Louis Boulanger, le dernier jour d’un condamné, 1830

La gravure de Boulanger saisit à merveille la détresse du héros, en proie à des hallucinations macabres à l’approche de sa décapitation…

Concernant la grande fortune picturale des têtes coupées et autres corps acéphales, vous pourrez relire à profit mes deux articles : Têtes vagabondes et Les femmes sans tête.

La mort, souvent dépeinte comme une femme ou un squelette, se décline aussi dans la nature : les troncs d’arbres noueux, les branches maigres et aigües se tordant et s’interpénétrant sont autant de métaphores de corps malingres, osseux.

Rodolphe Bresdin, Comédie de la mort, 1854, Sydney, Art Gallery of New South Wales

Rodolphe Bresdin, Comédie de la mort, 1854, Sydney, Art Gallery of New South Wales

Chez Bresdin, arbres et squelettes finissent par devenir indissociables, de la même façon que dans l’œuvre de Gustave Doré représenté ci-dessus les corps des harpies fusionnent avec les arbres.

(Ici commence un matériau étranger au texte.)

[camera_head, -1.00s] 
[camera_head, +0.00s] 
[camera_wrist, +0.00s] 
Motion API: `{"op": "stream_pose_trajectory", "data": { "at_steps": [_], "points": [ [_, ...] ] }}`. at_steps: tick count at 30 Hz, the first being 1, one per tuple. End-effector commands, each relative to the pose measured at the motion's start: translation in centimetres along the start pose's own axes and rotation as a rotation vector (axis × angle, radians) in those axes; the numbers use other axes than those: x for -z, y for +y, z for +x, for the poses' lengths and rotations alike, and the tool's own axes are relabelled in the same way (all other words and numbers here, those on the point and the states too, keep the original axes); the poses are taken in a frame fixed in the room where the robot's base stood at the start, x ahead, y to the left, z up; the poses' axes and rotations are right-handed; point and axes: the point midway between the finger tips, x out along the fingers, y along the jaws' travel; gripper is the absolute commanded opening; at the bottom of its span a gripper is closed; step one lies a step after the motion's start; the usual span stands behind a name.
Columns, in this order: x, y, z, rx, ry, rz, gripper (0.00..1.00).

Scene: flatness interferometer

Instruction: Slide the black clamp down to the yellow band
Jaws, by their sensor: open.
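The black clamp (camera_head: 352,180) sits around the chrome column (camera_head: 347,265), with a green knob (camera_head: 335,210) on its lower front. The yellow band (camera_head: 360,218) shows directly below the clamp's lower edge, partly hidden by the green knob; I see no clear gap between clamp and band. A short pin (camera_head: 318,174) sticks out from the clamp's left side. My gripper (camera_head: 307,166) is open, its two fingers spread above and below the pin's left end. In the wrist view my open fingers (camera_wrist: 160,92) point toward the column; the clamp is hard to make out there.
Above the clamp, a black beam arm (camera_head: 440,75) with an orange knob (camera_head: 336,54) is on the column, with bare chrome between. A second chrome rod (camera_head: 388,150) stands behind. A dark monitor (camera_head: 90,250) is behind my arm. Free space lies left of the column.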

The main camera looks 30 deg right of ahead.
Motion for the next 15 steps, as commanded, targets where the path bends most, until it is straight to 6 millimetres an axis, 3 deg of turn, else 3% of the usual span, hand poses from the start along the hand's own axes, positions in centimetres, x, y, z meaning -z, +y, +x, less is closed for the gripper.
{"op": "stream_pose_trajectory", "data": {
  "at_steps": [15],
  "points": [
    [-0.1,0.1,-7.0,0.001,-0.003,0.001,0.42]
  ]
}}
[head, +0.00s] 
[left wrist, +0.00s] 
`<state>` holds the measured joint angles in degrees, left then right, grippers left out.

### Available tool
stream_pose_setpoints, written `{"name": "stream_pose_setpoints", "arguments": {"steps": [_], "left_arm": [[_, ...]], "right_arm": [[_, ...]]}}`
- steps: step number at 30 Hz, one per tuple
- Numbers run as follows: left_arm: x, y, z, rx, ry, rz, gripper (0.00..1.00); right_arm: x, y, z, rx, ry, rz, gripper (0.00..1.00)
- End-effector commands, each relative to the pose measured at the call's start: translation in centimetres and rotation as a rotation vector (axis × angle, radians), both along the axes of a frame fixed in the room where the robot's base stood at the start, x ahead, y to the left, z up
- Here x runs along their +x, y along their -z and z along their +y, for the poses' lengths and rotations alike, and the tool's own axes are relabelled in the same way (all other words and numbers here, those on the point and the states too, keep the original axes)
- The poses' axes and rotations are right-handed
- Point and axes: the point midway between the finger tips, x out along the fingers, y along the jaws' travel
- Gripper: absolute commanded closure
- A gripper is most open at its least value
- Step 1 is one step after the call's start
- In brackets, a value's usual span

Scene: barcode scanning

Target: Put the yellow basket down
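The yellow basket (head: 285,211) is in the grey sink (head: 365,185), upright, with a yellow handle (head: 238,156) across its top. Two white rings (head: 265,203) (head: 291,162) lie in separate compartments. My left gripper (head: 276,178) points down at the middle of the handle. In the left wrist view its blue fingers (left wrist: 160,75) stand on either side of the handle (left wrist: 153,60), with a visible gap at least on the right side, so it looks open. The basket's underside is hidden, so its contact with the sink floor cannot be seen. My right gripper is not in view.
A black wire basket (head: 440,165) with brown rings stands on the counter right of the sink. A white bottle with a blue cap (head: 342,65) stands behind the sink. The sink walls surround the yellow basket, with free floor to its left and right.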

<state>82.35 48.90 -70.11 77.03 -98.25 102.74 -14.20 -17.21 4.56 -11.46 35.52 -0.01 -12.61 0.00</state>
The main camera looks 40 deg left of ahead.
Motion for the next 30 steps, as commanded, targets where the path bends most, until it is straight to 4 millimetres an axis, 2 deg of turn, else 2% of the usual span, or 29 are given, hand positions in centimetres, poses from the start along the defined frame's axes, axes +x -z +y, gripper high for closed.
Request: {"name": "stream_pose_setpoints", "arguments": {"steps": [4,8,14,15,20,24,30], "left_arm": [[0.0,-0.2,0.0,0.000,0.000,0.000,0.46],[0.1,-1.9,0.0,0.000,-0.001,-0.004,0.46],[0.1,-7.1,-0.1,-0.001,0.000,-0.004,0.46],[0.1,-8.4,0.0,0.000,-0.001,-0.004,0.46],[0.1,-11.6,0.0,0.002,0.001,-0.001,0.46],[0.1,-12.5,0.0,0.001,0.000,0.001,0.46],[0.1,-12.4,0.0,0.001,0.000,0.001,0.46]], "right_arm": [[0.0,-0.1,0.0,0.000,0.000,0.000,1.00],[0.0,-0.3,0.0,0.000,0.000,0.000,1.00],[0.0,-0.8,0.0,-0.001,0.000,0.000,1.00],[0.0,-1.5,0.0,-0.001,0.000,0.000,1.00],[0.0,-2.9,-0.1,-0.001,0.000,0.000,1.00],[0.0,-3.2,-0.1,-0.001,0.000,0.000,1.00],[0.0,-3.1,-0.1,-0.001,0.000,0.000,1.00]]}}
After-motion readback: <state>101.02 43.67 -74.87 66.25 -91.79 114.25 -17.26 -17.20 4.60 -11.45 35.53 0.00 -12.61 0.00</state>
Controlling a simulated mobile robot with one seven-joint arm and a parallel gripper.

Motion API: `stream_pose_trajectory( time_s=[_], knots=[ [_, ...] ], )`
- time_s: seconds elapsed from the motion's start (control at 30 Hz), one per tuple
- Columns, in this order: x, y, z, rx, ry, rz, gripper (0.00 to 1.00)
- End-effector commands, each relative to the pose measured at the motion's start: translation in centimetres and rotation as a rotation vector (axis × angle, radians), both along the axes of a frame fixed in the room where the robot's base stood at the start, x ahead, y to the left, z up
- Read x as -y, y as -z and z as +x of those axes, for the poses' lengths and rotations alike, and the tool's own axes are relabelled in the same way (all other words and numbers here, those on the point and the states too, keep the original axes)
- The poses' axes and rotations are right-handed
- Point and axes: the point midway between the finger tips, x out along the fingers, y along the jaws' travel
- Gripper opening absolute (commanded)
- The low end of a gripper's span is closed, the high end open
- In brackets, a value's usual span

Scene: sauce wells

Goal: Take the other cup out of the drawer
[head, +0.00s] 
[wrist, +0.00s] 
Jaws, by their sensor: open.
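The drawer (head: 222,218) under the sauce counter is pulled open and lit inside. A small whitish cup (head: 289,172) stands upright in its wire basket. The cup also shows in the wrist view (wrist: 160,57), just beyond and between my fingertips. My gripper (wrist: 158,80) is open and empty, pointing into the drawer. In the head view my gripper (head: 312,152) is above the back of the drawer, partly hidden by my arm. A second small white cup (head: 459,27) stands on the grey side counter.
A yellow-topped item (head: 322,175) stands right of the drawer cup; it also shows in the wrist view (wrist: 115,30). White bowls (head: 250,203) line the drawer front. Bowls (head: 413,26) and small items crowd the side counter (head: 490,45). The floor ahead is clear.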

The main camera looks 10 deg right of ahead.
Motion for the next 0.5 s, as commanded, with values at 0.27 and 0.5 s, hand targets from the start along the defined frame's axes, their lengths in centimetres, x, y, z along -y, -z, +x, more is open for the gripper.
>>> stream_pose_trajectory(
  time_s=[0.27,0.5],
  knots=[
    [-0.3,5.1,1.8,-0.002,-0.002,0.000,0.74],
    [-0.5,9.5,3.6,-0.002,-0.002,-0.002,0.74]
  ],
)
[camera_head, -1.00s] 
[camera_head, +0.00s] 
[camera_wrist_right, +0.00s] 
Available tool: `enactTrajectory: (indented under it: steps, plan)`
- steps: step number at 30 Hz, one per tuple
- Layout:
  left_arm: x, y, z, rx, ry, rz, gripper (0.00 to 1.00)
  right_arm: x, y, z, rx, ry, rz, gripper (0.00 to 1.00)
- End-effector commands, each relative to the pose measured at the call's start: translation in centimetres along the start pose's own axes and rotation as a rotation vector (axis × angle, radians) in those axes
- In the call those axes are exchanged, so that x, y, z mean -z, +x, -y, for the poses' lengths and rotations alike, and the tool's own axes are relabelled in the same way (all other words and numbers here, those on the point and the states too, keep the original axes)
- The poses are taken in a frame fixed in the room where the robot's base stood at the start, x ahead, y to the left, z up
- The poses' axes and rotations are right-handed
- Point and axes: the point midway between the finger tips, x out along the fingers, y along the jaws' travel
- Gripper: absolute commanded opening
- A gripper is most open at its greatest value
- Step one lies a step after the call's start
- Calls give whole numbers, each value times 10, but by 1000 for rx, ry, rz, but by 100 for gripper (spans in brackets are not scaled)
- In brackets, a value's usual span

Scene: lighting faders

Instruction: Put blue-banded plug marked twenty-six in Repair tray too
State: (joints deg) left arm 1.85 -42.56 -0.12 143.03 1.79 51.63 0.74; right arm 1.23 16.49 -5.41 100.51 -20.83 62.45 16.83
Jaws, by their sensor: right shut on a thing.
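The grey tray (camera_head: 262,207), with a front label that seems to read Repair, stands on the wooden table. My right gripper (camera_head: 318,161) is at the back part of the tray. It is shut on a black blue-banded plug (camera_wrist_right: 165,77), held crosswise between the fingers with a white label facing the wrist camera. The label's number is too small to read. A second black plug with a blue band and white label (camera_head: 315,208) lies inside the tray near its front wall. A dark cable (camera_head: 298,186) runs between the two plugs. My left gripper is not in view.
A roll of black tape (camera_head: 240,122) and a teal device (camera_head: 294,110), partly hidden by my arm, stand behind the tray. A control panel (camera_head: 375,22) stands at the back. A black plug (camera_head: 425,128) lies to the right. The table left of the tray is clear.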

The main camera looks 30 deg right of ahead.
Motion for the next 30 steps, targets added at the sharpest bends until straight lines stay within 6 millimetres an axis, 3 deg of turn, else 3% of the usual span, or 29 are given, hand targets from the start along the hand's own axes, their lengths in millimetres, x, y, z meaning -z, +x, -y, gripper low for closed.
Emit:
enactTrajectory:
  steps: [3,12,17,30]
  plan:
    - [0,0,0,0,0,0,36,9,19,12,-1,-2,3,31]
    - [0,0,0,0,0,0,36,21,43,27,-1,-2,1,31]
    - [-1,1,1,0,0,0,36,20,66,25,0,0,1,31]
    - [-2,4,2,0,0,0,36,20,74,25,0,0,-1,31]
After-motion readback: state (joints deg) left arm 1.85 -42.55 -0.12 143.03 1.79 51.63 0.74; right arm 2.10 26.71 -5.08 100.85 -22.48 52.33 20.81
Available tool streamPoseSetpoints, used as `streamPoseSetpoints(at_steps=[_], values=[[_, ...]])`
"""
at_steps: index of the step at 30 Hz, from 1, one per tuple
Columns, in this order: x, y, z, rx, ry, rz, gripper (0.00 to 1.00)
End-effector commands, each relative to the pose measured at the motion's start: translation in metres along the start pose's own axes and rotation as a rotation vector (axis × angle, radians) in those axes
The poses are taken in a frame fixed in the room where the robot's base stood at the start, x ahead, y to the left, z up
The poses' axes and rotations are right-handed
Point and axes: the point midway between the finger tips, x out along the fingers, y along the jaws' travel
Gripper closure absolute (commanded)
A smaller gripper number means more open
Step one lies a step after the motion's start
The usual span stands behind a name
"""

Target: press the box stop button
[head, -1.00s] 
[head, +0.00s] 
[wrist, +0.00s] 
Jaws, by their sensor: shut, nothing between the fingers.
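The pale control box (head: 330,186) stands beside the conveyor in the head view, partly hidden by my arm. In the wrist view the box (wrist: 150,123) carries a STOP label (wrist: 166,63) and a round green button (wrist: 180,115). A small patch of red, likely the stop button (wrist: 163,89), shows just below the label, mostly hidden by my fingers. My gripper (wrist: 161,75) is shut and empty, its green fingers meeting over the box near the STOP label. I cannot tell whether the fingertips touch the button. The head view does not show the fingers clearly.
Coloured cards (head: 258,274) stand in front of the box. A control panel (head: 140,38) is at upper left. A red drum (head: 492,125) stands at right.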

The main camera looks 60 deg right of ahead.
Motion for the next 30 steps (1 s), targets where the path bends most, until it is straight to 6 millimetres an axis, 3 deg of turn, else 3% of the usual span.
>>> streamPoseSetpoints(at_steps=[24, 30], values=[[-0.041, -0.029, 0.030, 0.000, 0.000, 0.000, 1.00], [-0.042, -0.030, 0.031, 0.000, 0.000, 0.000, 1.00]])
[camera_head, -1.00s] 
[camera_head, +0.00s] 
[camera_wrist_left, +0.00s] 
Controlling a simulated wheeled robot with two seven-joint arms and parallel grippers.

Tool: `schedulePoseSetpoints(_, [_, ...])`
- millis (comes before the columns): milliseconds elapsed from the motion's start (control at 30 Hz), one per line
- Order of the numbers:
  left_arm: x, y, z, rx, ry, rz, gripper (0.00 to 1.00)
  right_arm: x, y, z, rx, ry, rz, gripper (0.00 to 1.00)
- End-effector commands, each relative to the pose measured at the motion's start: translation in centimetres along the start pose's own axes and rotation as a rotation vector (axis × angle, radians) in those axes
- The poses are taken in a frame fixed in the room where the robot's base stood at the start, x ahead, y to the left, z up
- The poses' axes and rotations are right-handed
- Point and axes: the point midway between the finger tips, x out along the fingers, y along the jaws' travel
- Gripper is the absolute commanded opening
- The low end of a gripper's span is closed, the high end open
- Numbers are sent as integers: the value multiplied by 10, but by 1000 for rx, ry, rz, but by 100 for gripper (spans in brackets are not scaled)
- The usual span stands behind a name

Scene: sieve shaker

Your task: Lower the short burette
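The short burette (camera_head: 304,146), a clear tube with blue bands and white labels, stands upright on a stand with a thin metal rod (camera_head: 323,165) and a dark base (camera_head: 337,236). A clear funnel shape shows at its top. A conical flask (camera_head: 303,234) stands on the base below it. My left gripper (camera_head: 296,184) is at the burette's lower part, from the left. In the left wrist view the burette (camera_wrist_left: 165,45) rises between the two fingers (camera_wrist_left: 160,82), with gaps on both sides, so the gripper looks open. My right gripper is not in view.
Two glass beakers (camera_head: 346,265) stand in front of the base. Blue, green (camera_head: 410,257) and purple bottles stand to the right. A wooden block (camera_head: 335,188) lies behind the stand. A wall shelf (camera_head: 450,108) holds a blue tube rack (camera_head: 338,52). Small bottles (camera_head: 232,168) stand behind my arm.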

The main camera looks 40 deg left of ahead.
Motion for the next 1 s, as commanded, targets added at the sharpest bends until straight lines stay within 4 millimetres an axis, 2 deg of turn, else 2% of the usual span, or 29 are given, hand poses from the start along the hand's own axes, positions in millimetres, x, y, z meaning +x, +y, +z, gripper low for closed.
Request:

La forêt comme espace de danger et de mystère, mais aussi comme être anthropomorphe, est un thème majeur de la culture occidentale, à redécouvrir ici : « Dans les bois » et ici : « L’obscur imaginaire de la forêt« .

On trouve dans l’exposition des iconographies polysémiques : notamment celle du semeur. Semeur de troubles, semeur de mort, le Satan de Rops se réfère en fait au semeur tout rayonnant et bucolique de Jean-François Millet, que reprendra à son Vincent Van Gogh…

Félicien Rops, les Sataniques, Satan semant l'ivraie, 1882, Namur, Musée Félicien Rops

Félicien Rops, les Sataniques, Satan semant l’ivraie, 1882, Namur, Musée Félicien Rops

Jean François Millet, un semeur, 1850, Boston, MFA

Jean François Millet, un semeur, 1850, Boston, MFA

Vincent Van Gogh, le semeur au soleil couchant, 1888, Otterlo, Kröller Müller Museum

Vincent Van Gogh, le semeur au soleil couchant, 1888, Otterlo, Kröller Müller Museum

Pour terminer, les fantasmagories et inventions humoristiques ne manquent pas chez les romantiques « noirs ». Les trouvailles de Granville ou les visions d’Odilon Redon préfigurent ainsi le vocabulaire surréaliste, peuplé de créatures hybrides, d’objets ou d’organes symboliques (parapluies, fleurs, yeux…).